How can we define what it means to play? Play is a space of freedom, letting God lead, having openness in your schedule, openness in your mind to explore and try new things, and asking questions with curiosity. But truthfully, play as an adult is really hard to find if you are not able to deal with the deeper patterns that are keeping you stuck in feeling not enough, unworthy, unloved, needing to know the answers, and having to control the atmosphere of every single situation. Play is releasing and letting go – which does not happen in those patterns.
Of course, anything is humanly possible through Christ but it is a lot harder to find if you have not dealt with those underlying patterns. In the Christian Mindset Makeover, we deal with these behind-the-scenes issues. I walk you through the process of understanding how those thoughts got there, why it makes sense, and what actions you need to take so that you can find healing. I lead you through a brain science and biblical process called brain priming, where we rewire the thoughts from the inside out. If you feel like you want more joy, play, and lightness in your life, release control and some of the heavy baggage in the Christian Mindset Makeover!
[05:51] Does Play Feel Reckless and Scary?
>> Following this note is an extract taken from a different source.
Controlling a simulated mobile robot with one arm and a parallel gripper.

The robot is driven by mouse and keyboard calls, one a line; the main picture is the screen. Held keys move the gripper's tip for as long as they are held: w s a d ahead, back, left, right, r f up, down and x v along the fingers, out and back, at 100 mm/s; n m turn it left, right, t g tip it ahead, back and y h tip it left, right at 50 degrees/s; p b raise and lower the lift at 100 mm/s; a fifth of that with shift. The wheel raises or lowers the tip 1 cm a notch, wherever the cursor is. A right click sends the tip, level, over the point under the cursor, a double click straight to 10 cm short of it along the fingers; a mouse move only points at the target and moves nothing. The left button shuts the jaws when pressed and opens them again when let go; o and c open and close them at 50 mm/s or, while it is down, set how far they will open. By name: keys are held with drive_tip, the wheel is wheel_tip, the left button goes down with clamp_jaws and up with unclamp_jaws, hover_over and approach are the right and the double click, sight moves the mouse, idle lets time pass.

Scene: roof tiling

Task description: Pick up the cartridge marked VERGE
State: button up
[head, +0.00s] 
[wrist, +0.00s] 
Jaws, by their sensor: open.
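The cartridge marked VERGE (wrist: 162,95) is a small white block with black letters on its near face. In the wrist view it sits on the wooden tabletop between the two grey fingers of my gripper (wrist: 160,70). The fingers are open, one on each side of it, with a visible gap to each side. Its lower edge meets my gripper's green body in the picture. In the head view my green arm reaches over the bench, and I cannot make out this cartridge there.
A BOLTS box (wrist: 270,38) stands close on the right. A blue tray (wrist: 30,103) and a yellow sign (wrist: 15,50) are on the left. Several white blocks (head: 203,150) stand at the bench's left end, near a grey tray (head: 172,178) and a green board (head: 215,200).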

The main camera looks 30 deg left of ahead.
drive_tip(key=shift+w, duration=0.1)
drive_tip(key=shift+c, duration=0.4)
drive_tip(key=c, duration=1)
One obstacle that we may face when it comes to play is that it can feel reckless and scary. If you are someone who likes being in control and finds comfort in structure, it might feel that way. I can think of someone in my life right now who lives a very small and confined life because there is safety in knowing how much they can control. Of course, God can always come in and mix things up, but by doing things the same way and never stepping outside of the bubble, there is a sense of safety.
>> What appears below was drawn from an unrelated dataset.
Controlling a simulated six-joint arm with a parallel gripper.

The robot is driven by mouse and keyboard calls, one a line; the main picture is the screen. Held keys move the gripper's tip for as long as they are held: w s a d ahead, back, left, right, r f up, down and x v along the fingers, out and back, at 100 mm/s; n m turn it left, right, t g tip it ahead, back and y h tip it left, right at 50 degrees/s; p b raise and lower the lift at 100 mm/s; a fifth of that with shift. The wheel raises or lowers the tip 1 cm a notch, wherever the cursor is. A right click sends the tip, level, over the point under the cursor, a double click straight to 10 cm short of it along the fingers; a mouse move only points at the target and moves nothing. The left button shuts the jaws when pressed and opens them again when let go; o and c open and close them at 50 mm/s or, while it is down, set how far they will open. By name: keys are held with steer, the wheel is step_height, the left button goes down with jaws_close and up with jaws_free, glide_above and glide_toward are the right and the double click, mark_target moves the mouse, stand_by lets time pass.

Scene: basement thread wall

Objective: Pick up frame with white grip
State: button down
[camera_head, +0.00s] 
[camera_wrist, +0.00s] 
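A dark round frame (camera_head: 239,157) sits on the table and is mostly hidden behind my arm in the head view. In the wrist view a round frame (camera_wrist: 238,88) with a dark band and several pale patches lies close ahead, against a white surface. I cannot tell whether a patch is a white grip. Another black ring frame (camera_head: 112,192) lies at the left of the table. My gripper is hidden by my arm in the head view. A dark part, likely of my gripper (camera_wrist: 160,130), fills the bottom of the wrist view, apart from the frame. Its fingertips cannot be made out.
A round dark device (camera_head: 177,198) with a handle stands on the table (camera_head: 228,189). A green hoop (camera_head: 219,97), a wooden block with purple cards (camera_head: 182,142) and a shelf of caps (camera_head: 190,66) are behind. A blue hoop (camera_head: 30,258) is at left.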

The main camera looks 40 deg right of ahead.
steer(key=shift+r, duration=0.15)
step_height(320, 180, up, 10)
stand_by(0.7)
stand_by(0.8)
By definition, play is unstructured and unfamiliar. If you think about when kids play they are constantly asking themselves “What would happen if I did this?” They are exploring, unafraid, and uninhibited. If you feel like play is scary and you need comfort and structure, here are some questions you can ask yourself to work through this:
1. Why does it make sense that being in control is such a high value for me? (By the way, this does not mean you are judging yourself. Instead it means you are looking back on your life and seeing why the desire to be in control would be something you want to hold onto.)
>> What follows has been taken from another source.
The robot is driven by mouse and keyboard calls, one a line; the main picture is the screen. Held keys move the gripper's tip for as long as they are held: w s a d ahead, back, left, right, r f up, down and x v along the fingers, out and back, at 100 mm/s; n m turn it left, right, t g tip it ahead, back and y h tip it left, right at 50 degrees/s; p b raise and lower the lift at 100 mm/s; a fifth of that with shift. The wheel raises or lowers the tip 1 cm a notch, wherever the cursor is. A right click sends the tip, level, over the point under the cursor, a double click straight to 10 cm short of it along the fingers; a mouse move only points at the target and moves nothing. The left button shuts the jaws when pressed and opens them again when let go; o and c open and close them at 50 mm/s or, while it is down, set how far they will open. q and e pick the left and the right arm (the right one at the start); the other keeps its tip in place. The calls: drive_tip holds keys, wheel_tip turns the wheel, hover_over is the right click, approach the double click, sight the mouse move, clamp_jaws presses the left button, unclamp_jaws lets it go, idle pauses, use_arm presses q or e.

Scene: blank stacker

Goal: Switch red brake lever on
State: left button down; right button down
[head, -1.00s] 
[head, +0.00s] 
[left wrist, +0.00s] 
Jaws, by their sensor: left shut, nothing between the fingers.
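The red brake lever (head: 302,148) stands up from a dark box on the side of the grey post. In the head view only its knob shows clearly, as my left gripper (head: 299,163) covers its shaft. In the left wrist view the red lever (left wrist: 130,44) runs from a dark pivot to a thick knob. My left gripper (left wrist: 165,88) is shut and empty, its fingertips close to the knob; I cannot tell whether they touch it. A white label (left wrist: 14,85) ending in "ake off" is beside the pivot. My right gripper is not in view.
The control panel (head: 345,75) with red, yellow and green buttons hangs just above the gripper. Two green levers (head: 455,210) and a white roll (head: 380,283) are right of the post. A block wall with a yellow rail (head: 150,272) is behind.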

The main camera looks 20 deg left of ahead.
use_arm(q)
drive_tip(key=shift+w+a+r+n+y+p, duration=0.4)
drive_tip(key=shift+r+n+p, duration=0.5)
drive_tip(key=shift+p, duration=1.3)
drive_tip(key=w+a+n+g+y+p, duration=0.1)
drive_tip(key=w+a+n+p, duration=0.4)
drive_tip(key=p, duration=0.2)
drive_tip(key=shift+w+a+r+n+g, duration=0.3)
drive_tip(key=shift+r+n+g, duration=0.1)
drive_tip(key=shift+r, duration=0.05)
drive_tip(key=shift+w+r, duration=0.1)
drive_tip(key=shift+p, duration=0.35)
2. What have I gained by feeling in control? How has that “helped” me in the past?
3. How is my need to be in control hurting me? What am I missing out on? What am I not able to access? What is hindering me? What is being in control keeping me from experiencing?
4. Am I willing to release control, even in a small way, to find freedom from the ways this is hurting me? Am I willing to give this a try? Some people will never be able to experience play because they have held so tightly to that life raft of being in control. That is fine, but we can miss out on a lot of the abundance, joy, and lightness of this great world if we are stuck in the need to control. It is not life or death but your life is going to be a lot more enriched by being able to learn how to play.
5. How does my relationship with God fit into my need to be in control? This is kind of a tough question because many women just jump to “I don’t know, me and God are good.” One of the first questions we deal with in the Christian Mindset Makeover is: “Have there been trust issues with God?” Maybe you grew up in church and you knew all the truths about who God is and how he loves you but there was a crack in your foundation in being able to believe and follow God. There is no shame in that and I would say that recognizing and working through this is one of the first steps you need to take to get where you want to be. Because if you are not able to have that cloud of safety in knowing that God is trustworthy, you are not going to be able to let go just as a human.
Consider those questions if you feel like one of the biggest obstacles for you to play is the need to be in control.
[10:15] Does Play Feel Impractical and Wasteful?
The second obstacle I often see is that play can feel impractical because we feel that everything has to have a purpose. In our most recent call in the Christian Mindset Makeover, many women were saying that play does not lead to any outcome on their to-do list so why would they do it?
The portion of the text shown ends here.